Another major difference between the candidates: Mayor Norton has resided in Greeley for more than 47 years, Resendiz, hailing from Southern California, has called the city her home for around 20 months.
“The most important difference, to me, is how we manage government. Tom Norton is very top-down. Even with the experience he touts, which is how he usually challenges my efforts, when you look at his experience, it’s very top-down and rarely ever working with people to determine that their needs are being met.”
She was apt to compare leadership, community involvement and government decision making to a conversation, one she said, until now, has been one-sided. She emphasized the importance of communication and collaboration between the people and those that represent them, something that she said has been amiss.
“I will make sure that that pipeline stays open and that we are able to communicate, personalities aside. I think people being dramatic about various things or making noise about issues is just that: making noise. I believe people are tired of that and they just want to find a solution that best impacts everyone all at once.
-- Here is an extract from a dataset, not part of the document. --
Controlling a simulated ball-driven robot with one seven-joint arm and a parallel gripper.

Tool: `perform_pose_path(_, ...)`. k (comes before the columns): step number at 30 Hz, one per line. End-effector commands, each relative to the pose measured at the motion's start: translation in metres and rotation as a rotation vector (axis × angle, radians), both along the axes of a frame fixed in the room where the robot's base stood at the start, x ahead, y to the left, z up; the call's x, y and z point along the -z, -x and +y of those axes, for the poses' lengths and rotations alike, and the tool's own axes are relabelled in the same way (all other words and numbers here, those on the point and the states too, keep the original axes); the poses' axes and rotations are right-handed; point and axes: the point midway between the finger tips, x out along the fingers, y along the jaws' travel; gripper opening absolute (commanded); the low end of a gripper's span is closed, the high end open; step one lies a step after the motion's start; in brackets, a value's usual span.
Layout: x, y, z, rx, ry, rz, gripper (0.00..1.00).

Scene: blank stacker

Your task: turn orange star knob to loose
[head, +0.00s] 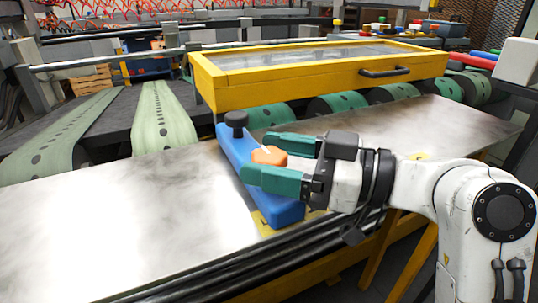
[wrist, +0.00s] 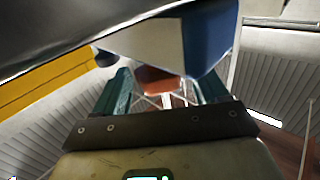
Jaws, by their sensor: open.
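The near finger hides part of the block.
A black knob (head: 236,120) stands at the far end of the blue block. A yellow framed cover (head: 225,92) with a black handle (head: 384,72) lies behind it. The metal table (head: 120,220) is bare to the left. Green perforated belts (head: 162,120) run behind.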

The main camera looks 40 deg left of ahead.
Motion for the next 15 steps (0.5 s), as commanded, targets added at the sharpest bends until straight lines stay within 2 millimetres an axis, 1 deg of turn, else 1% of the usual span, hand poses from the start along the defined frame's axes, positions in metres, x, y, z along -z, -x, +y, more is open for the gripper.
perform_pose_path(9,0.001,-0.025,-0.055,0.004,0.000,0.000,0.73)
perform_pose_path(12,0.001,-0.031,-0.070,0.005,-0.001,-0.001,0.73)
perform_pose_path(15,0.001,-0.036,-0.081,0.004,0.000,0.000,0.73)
That’s what I would bring to the table.”
Resendiz referenced her history of working in corporate law offices, building firms, helping to start small businesses from scratch and working closely with nonprofits, saying “It’s all grassroots people first.”
“The closest thing people have seen is, recently the mayor was polling electronically … and for me, that’s not what we do. That’s not what our volunteer team does. We all knock on doors, talk to people in person. If you get a phone call, you’re not going to get a robot asking questions. For us that’s not the best way to grow a community or the local leadership.”
Her involvement with the volunteers and campaign team to reelect Obama gave her a chance to hear the issues the people were really interested in from the people themselves. She said it showed her their concerns were not adequately being represented by the local government and decisions were being made without their input.
“The experience Tom Norton brings to the table, as much as infrastructure is important in an organization, I know that the breath and life of an organization is people. And if we’re not cultivating people and bringing them to the table, it’s like the blind leading the blind. I know that Greeley will change with my leadership and I’m actually looking forward to seeing how that will all unfold,” she said.
The issues Resendiz has seen taken precedence on people’s minds: the obvious and unavoidable devastation from the recent floods and the related gas and oil spillage in the county. She seeks to increase school funding so Greeley will be a more attractive and viable home for budding families.
“Why aren’t we attracting industries that can encourage our young-people, graduates of UNC, graduates of Aims to stay here and make a living here?”
She said she is excited to give the young artists, college students, and future business owners of Greeley a choice. And no matter the outcome, she’s just excited to see the future generations of Greeley turn out to make a decision, to get informed and to make a call for themselves.
Greeley’s mayoral elections are Nov. 5, 2013. Voters can vote in person or from home by mail.